Nielegalni migranci próbują dostać się do krajów Europy Zachodniej nie tylko przez granicę polsko-białoruską. Komendant Warmińsko-Mazurskiego Oddziału Straży Granicznej płk SG Daniel Wojtaszkiewicz w rozmowie z Polską Agencją Prasową powiedział, że nielegalni migranci są zatrzymywani w pobliżu przemysku suwalskiego. Wcześniej do UE dostają z Białorusi przez Litwę lub Łotwę.
W maju zatrzymano łącznie 26 cudzoziemców z Afryki. 22 Somalijczyków, czterech Etiopczyków oraz Algierczyka i Sudańczyka. Do zdarzeń doszło w Gołdapi, pod Ełkiem, w Piszu i na terenie powiatu suwalskiego. Obcokrajowców przewożono zarówno w autach osobowych jak i busach. Niektórzy byli ukryci w bagażnikach. Kurierami byli Łotysz, Ukrainiec oraz bezpaństwowiec posługujący się dokumentami wydanymi przez Łotwę.

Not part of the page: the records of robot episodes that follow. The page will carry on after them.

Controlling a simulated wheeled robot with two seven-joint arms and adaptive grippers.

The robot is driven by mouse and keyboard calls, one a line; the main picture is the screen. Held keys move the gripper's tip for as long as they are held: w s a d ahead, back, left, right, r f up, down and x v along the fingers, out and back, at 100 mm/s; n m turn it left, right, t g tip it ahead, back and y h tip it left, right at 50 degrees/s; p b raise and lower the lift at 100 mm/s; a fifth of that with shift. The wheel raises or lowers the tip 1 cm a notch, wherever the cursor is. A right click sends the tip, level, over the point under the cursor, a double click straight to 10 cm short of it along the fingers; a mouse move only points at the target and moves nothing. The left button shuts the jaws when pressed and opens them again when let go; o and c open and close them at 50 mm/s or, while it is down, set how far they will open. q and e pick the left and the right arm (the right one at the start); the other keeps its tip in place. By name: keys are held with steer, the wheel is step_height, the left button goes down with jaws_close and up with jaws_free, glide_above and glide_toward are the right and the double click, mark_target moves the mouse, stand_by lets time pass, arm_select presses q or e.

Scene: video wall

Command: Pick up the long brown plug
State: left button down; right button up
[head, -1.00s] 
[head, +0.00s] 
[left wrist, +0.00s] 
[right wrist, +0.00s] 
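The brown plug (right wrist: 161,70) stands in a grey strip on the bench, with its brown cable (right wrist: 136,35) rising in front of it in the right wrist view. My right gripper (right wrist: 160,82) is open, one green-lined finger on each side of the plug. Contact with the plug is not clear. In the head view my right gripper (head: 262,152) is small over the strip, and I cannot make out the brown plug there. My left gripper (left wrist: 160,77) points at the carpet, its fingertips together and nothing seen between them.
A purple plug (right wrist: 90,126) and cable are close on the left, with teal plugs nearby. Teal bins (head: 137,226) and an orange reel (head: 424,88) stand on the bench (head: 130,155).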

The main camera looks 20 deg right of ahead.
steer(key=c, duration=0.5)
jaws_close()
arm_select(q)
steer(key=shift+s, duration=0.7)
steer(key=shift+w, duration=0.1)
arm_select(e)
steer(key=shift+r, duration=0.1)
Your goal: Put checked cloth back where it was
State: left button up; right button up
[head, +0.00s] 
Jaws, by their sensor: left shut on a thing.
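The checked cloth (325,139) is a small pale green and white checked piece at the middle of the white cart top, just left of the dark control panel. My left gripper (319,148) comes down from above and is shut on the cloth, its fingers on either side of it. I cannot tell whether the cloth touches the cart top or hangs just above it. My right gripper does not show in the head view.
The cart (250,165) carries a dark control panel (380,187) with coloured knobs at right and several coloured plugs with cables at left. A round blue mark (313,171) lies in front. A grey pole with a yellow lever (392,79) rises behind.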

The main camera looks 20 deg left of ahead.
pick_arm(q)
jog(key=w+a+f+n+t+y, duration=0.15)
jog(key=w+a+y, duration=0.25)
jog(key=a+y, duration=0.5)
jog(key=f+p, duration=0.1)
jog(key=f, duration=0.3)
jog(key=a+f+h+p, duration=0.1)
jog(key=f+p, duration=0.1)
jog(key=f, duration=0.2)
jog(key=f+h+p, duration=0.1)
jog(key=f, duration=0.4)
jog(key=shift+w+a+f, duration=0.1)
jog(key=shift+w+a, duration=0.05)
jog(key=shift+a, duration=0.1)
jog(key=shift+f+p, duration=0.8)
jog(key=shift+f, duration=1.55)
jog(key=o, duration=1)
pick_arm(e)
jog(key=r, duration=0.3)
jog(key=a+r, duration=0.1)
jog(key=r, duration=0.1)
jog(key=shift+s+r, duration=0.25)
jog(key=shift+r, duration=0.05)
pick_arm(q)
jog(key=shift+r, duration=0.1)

Przesmyk suwalski znowu pod lupą. Kurierzy z Łotwy i Ukrainy przewozili Somalijczyków
Jeden z takich przypadków miał miejsce 19 maja. Ukrainiec, przewoził czterech obywateli Somalii. 23-latek nie posiadał uprawnień do kierowania pojazdami. Dodatkowo auto na łotewskich numerach rejestracyjnych nie posiadało dowodu rejestracyjnego oraz ubezpieczenia OC. Z kolei 9 maja 57-letni Łotysz wiózł sześciu Somalijczyków, z czego dwóch właśnie w bagażniku.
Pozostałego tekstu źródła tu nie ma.